There is a certain magnificence in a Texas twilight, in the ripple of time on a placid river, the cool spring waters rolling silently and meeting in a stalemate with the sweltering summer temperatures, and in doing so keeping at bay the misery index and creating a copse of riverside pleasantness from which one might enjoy the dusk; standing as witness to a sun teetering on the brink and finally succumbing to inevitability behind the Balcones Escarpment, the death throes of the day reaching out, probing in desperation for the cloud tops cast against the ever-deepening blue.

It is a simple slice of evening, garnished with the ringing of bells and a sprig of sycamore, all topped with the inimitable rumbling of horsepower and tonnage in motion.

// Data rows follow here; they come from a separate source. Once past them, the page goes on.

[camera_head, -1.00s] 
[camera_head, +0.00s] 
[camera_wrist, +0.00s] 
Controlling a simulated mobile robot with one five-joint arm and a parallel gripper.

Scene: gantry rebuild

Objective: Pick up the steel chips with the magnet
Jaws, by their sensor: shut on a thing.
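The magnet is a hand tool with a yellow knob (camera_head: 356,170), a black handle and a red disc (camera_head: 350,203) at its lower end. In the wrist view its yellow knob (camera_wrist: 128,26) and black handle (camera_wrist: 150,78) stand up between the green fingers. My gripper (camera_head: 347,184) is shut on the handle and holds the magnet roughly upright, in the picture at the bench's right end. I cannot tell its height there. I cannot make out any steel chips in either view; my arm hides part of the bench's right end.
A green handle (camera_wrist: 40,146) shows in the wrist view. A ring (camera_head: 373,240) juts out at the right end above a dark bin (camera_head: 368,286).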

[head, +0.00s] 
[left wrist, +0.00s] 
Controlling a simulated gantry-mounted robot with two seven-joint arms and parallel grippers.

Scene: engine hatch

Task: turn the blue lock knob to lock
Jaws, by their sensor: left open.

In all that, wrapped within an invisible and aromatic cloud of rust and dust and creosote and diesel exhaust that wafts down through the ever-dimming Texas evening and gently assaults our senses, lies the ability to momentarily transcend the trappings of life and modern society and conjure up great memories from a time long before we cared about rivets and the ability to record just how many of them there are.

And in that is a reminder of just why we came here in the first place---

There is sheer joy in the simple act of watching a train.


Rick Malo©2019


At 7:56 pm on August 14th, 2019, we’re in San Marcos, Texas as a freight rumbles across the San Marcos river and rolls north on Main Track 1 of Union Pacific’s Austin Subdivision.